Data excerpt.
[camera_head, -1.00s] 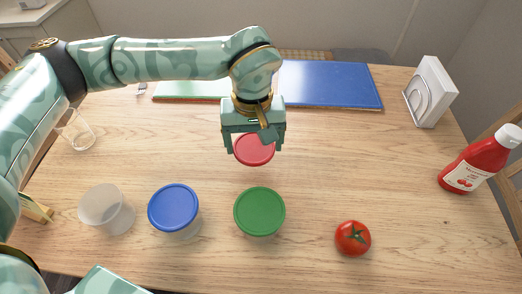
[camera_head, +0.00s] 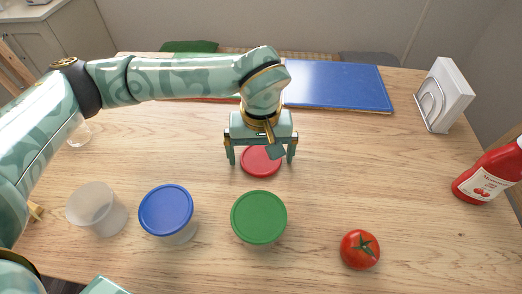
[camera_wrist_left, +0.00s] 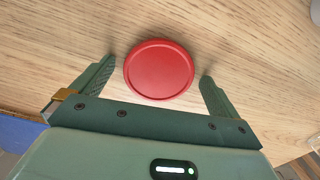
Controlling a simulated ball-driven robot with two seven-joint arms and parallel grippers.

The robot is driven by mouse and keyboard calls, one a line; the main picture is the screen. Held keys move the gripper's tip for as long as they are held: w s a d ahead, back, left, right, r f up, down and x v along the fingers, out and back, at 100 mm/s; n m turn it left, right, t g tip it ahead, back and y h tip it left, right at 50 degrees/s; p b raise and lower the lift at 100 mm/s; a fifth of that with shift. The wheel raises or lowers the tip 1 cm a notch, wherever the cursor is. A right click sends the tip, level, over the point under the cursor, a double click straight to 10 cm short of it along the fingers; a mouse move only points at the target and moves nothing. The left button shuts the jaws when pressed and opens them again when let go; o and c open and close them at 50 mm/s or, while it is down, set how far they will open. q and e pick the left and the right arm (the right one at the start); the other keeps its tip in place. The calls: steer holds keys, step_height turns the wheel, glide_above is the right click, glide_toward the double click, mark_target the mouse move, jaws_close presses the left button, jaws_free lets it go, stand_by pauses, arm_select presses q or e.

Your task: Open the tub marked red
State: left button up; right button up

Required task.
Pictures are excluded; copy all other data exactly as shown.

Result.
[camera_head, -1.00s] 
[camera_head, +0.00s] 
[camera_wrist_left, +0.00s] 
Controlling a simulated ball-driven robot with two seven-joint arms and parallel grippers.

The robot is driven by mouse and keyboard calls, one a line; the main picture is the screen. Held keys move the gripper's tip for as long as they are held: w s a d ahead, back, left, right, r f up, down and x v along the fingers, out and back, at 100 mm/s; n m turn it left, right, t g tip it ahead, back and y h tip it left, right at 50 degrees/s; p b raise and lower the lift at 100 mm/s; a fifth of that with shift. The wheel raises or lowers the tip 1 cm a notch, wherever the cursor is. A right click sends the tip, level, over the point under the cursor, a double click straight to 10 cm short of it along the fingers; a mouse move only points at the target and moves nothing. The left button shuts the jaws when pressed and opens them again when let go; o and c open and close them at 50 mm/s or, while it is down, set how far they will open. q and e pick the left and the right arm (the right one at the start); the other keeps its tip in place. The calls: steer holds keys, step_height turns the wheel, glide_above is the right click, glide_toward the double click, mark_target the mouse move, jaws_close presses the left button, jaws_free lets it go, stand_by pauses, arm_select presses q or e.

Your task: Open the tub marked red
State: left button up; right button up

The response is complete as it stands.